> **Stated exercise**: Locate the line that contains "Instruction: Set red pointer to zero" in the data that follows. Copy it and every subsequent line to the end, exactly, excluding pictures.

Supplied material start

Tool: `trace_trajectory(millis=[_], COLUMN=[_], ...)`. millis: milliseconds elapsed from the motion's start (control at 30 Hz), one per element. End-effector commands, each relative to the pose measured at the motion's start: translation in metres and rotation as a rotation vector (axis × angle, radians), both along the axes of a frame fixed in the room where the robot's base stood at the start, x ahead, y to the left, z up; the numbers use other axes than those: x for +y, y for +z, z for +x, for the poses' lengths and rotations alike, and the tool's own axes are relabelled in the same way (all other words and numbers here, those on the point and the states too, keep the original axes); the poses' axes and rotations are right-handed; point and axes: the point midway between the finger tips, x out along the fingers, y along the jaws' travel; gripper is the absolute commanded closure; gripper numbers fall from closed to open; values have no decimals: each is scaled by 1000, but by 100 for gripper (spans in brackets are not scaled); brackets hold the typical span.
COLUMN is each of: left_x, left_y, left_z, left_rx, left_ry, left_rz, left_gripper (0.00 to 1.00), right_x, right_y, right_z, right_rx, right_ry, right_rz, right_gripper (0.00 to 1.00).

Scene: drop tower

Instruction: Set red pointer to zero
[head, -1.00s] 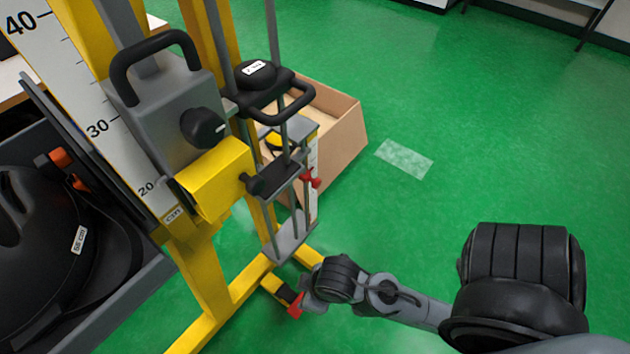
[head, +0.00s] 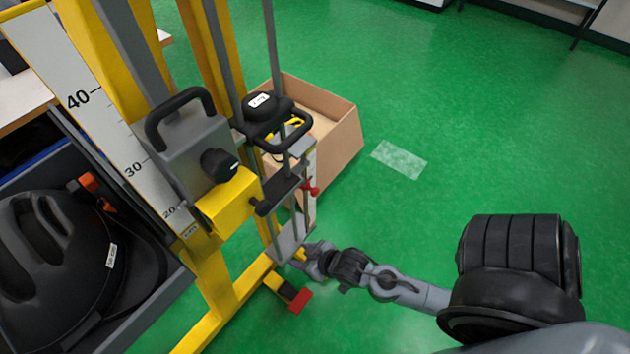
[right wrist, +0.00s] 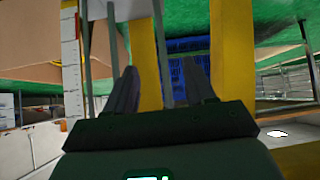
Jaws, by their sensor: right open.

Supplied material end

> **Output for this exercise**:
Instruction: Set red pointer to zero
[head, -1.00s] 
[head, +0.00s] 
[right wrist, +0.00s] 
Jaws, by their sensor: right open.

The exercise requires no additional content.